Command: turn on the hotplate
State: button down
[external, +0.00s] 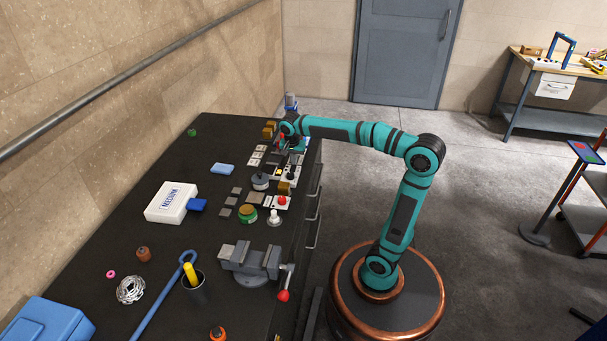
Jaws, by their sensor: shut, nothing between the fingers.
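My arm reaches left across the bench's right edge, and my gripper (281,144) is at the far right part of the bench, low over a cluster of small devices. It is shut and holds nothing. The fingertips are small and partly hidden among these devices, so I cannot tell whether they touch anything. A white unit with a dark knob (291,174) stands just nearer than my gripper. I cannot tell for sure whether it is the hotplate, and no lit indicator can be made out.
The dark bench (200,240) holds a dark round pot (260,181), a red button on a white box (282,201), a grey vise (250,260) and a white box marked MEDIUM (170,203).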

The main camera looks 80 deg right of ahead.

──────

What the exercise asks: Without the pictures, copy the material exactly as given.

Task response:
Command: turn on the hotplate
State: button down
[external, +0.00s] 
Jaws, by their sensor: shut, nothing between the fingers.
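My arm reaches left across the bench's right edge, and my gripper (281,144) is at the far right part of the bench, low over a cluster of small devices. It is shut and holds nothing. The fingertips are small and partly hidden among these devices, so I cannot tell whether they touch anything. A white unit with a dark knob (291,174) stands just nearer than my gripper. I cannot tell for sure whether it is the hotplate, and no lit indicator can be made out.
The dark bench (200,240) holds a dark round pot (260,181), a red button on a white box (282,201), a grey vise (250,260) and a white box marked MEDIUM (170,203).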

The main camera looks 80 deg right of ahead.

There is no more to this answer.